02. The Mustard Seed

Readings: Psalm 1:1-6 & The Gospel of Matthew 13:31-35

Psalm 1:1-6 Blessed is the man who has not walked in the counsel of the ungodly, and has not stood in the way of sinners, and has not sat in the seat of scorners. (2) But his delight is only in the Law of Jehovah, and he meditates in His Law day and night. (3) And he shall be like a tree planted by the rivulets of waters, which will give its fruit in its seasons, and its leaf will not wither, and all which he does will prosper. (4) Not so are the wicked, but they are only as chaff which the wind drives about. (5) On account of this the wicked shall not stand in the judgment, nor sinners in the congregation of the righteous. (6) For Jehovah is knowing the way of the righteous, and the way of the wicked shall perish.

Matt. 13:31-35 He put another parable before them, saying: The kingdom of Heaven is compared to a grain of mustard, which taking, a man sowed in his field; (32) which indeed is less than all the seeds, but when it is grown it is greater than the plants, and becomes a tree, so that the birds of the heaven come and roost in its branches.

We saw last week in our look into the parable of the wheat and the tares that we must come to a level of acceptance and trust in the Lord in this thing called the spiritual life. That while we are called to make our life a life of self examination and repentance we must also come to realise that all that we see within us that stands opposed to the spiritual life, the tares if you like, cannot always be removed from us when we would like them to be removed. That some things must remain and will be attended to in the Lord’s own time for he alone has the wisdom that can look to our eternal welfare and so knows what must be done at every point of our spiritual progress. In this we saw that we are to avoid being too hard on ourselves – that the Lord doesn’t ask from us an impossible level of perfection, nor will He seek to have us burdened under guilt that arises from a false conscience – all that is required of us is to remain in the effort to examine our motives looking to the Lord to strengthen us in what is good – if we do this we will be being brought into those states He desires for us, step by step.
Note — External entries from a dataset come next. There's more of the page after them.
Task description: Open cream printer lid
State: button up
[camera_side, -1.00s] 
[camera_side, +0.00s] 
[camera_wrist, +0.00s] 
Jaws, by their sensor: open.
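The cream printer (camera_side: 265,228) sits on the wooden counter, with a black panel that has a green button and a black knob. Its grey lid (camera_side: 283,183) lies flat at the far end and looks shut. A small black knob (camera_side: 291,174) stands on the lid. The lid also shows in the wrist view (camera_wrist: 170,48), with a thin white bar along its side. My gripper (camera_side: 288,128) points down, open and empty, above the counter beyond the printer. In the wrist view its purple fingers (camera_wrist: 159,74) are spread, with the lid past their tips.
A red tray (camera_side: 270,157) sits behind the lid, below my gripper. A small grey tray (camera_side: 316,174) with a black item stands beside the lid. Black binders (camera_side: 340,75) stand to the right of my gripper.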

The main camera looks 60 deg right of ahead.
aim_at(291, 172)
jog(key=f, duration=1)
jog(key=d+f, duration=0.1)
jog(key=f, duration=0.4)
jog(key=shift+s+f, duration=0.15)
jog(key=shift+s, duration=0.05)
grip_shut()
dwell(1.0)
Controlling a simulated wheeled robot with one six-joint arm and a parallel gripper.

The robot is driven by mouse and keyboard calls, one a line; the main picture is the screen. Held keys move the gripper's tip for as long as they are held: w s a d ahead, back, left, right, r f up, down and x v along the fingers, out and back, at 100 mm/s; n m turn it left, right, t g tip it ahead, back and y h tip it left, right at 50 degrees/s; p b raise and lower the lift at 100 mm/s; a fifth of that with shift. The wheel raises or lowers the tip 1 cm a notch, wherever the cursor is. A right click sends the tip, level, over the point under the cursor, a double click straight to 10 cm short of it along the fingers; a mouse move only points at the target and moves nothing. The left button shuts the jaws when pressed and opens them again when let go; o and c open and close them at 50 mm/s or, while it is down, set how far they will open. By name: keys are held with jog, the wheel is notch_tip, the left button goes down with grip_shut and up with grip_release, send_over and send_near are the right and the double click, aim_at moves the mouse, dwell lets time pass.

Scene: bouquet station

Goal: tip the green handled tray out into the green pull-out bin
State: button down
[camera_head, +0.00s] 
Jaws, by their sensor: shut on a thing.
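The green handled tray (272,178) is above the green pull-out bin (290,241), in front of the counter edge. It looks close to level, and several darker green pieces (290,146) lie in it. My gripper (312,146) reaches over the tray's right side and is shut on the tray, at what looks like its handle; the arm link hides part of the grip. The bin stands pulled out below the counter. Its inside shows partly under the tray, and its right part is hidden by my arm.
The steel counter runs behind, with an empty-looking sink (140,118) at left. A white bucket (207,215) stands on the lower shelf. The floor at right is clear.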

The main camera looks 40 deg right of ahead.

Our job is simply to acknowledge him and do our best to obey Him – if we are doing this then we give Him leave to do whatever He will with our life.

This week we come to another of what are known as the parables of the kingdom, and it is the parable of the grain of mustard. This parable begins with the idea of something small growing to fill a much larger capacity than it did in its original form. The parable of the mustard seed is like the wheat of the first parable we looked at as it too is taken up by a man to be sowed in his field. The man is the Lord or the Word, the seed is our grasp of truth and the field is the human mind into which the Lord sows the seed.

This man who sowed the seed in Greek is call anthropos and is better translated Human or if we look to a very literal translation we have the term human-faced. This term in the context of this and last week’s parable is wonderfully apt in its association with the Lord – for He alone presents to us the human face of God. That face is one of love, mercy and compassion; it is God in a form we can connect with, without fear, without guilt. This is the face of God that divine truth or the Word reveals to us, it is the face of the kingdom of heaven itself and it says, come, come to me you who are burdened and I will give you rest.

But when and where has this man gone forth to sow this smallest of seeds in the depths of the human heart? Well the Lord is forever taking care to see that the seeds of the kingdom are implanted in every person. Every contact we have ever had that has been an expression of care, concern, of love, friendship, of loyalty, every prompting to act on what is just and true and fair all the millions of impressions that flow from people and the world that give us a sense of being looked after regardless of where or who they come from is this Great Man going forth taking the smallest and seemingly most insignificant things of life to sow in His field, our minds a seed. We so easily forget that the Lord is in the smallest details of every person’s life – and as we have commented on before, in the economy of the kingdom of heaven, these small things are the big things.

The smallest act of kindness has the power to turn lives and situations around. These make up the human face of God, through which he is able to touch our hearts and bring a little compassion into the world. The Lord in saying that He takes the smallest of seeds teaches us that by attending to the smallest things in our limited world of influence, from a spirit of genuine love, big things can happen, changes can occur in peoples lives, and even those things in our own lives, what seem to be the big obstacles can be overcome. Nothing is impossible for God, the Lord tells us, for to Him all things are possible.

Living in the kingdom of heaven is living in the world of great possibilities, of living in an atmosphere of great potential. The Lord has sowed into our lives greater potential than we can ever imagine. We look and we see a small insignificant seed – a grain of seemingly such little worth – but in the Lord’s eyes there is so much more than a tiny grain, for Him this is, in potential, the greatest of the herbs, for when mature we see that it takes the form of a tree in which the birds of the air can come and roost and find a place of rest.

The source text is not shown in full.